Thursday, December 10, 2009

Thursday Milestones

Back in September I mentioned that Smiley had started pretending. His imagination has passed two more milestones.

First, he now clearly cares about his stuffed animals in ways he did not before. He not only hugs them for his own comfort, but he pretends to feed them, gives them a blue cloth to hold, takes them for rides in his doll stroller, and becomes distraught when they fall down as if they could get hurt.

Second, he today did his first pretending that involves imagining an object is something completely unlike what it really is. Before he would drive toy cars on the ground, pretend a bowl had food in it, etc. Today he pretended two of his wooden blocks were bottles of lotion, and used them to put imaginary lotion on my cheeks as we do after I shave.



He also used grammar for the first time today.

As a bit of preface, I need to share that during the past few days he changed how he said "yummy" from yurm-yurm to nyum-nyum and his usage also broadened. Yurm-yurm always meant precisely yummy: "that is something am looking forward to eating, or am enjoying eating." But now nyum-nyum can describe anything he enjoys: for example, yesterday afternoon he said it repeatedly while being happily reunited with two of his stuffed animals after his nap.

This afternoon I had to interrupt him playing with his duplo train to change his diaper. Before taking him off the changing table, I asked him, "Do you want to go back to your train, or do you want to help me with laundry downstairs and climb on the bed?" (I fold laundry after bringing it up to my bed, and being allowed on the bed is an unusual treat.)

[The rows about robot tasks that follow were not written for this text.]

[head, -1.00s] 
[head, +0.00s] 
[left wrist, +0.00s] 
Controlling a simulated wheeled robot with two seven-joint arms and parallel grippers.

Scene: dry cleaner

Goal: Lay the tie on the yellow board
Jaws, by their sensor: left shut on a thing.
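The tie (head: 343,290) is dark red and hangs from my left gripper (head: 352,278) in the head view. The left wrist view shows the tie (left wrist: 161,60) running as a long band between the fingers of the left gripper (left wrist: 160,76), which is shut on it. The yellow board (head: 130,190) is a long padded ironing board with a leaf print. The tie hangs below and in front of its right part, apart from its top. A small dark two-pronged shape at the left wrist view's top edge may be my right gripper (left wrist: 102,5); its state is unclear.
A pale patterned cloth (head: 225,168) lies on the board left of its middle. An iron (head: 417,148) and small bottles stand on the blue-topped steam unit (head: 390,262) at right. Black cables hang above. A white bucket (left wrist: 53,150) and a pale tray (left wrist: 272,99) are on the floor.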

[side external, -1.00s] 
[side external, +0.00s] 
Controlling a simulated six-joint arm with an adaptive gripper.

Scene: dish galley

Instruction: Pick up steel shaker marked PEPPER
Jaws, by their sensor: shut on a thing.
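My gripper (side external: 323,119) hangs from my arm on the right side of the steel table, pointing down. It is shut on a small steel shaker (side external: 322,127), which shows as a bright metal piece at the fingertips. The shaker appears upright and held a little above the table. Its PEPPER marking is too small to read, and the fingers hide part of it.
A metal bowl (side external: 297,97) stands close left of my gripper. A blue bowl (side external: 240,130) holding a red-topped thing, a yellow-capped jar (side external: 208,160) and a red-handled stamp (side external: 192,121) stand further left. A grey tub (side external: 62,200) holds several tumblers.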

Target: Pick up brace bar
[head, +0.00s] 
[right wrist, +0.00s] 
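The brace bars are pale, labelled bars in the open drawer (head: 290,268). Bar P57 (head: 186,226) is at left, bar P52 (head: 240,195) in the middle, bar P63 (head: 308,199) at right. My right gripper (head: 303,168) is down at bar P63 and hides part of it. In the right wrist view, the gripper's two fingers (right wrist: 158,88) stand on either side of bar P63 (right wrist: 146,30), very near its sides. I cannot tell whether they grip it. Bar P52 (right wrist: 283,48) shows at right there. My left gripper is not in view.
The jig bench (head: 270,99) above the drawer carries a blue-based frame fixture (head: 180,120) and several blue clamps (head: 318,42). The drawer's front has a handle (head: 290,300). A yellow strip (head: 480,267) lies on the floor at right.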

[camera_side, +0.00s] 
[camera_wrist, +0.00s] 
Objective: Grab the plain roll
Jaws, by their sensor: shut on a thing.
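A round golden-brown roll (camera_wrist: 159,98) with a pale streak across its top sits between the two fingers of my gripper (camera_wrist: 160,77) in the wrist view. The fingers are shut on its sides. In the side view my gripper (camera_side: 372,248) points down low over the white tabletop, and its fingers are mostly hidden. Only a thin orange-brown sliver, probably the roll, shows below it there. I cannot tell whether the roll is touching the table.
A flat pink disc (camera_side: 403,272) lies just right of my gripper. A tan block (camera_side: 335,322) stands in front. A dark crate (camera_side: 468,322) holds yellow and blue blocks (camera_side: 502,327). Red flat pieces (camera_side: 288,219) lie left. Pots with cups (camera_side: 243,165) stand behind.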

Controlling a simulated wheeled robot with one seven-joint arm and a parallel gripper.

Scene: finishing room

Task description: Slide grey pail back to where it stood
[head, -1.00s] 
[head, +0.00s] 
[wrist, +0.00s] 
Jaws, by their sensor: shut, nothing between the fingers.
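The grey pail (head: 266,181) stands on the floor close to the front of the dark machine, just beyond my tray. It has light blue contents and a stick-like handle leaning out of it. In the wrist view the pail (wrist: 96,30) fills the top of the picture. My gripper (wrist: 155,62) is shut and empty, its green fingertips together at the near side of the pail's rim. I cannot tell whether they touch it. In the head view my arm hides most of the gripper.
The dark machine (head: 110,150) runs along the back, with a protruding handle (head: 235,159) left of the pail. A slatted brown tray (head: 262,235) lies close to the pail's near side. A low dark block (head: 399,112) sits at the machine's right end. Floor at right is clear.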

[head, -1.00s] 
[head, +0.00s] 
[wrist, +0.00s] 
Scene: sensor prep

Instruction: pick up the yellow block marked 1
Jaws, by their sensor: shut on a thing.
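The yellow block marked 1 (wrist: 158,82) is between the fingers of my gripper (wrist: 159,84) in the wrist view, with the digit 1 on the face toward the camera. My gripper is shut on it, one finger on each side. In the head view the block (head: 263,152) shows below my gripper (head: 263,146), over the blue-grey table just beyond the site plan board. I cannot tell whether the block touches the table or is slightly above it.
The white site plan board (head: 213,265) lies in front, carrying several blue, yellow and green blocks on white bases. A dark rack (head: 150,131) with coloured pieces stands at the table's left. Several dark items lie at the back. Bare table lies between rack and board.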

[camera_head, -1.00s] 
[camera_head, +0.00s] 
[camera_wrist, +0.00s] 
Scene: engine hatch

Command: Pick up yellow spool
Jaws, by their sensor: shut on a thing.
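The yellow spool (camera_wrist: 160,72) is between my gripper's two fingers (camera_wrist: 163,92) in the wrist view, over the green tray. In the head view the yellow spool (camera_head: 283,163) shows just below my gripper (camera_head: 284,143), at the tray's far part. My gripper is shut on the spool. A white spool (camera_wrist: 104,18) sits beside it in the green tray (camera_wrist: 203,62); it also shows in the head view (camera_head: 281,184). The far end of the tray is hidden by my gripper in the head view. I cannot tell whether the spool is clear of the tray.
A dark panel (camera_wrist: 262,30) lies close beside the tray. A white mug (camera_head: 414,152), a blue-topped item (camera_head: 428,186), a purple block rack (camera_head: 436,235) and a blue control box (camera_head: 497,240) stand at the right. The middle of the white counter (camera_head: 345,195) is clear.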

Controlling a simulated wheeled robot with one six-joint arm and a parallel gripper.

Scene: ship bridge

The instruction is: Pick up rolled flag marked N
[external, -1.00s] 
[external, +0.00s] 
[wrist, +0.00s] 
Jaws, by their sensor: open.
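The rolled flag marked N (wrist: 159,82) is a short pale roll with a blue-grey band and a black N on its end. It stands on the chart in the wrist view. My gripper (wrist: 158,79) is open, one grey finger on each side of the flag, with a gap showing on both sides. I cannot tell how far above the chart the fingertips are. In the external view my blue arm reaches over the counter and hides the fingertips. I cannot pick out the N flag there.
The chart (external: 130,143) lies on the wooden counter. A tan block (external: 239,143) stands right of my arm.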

He replied, "Nyum-nyum choo-choo." I'm not sure if that involved an adjective or a verb ("enjoyable train" or "I'll enjoy the train"). But either way, I think it was his first spoken syntax.



This morning he also did something new with toys. He had built a tower of duplo squares (at his age we've restricted his duplos to train cars and 2-by-2 cubes to minimize his frustrations) but wanted it to be even taller. So he went into his cupboard and took out three pieces of wood. He appeared unsure exactly what he wanted, but using gestures he asked me to add the wood to his tower. I stacked the wood on the floor and set the tower on top of it, which pleased him.

Except for using some toys as containers and other toys as items to put inside, this is the first time I can think of that he combined types of toys to do something.



Finally, he still cannot do color matching.

He owns a bunch of eight-sided dice of different colors. These were initially merely things nice to put inside containers, or share with people. Then they became small blocks to stack. Later they also became small things that work well as cargo for his toy dump truck and front loader to carry. Eventually we can use them to help learn numbers (both counting how many dice and looking at the numbers on the dice) and colors.

Anyway, today when he asked me to read his book about colors I wondered if he could match the dice to the colors shown in the book. He did much better than randomly, picking the green and yellow dice when looking at those pages in the book. But when I repeated the experiment with colored blocks he no longer made any correct matches. He must have been lucky.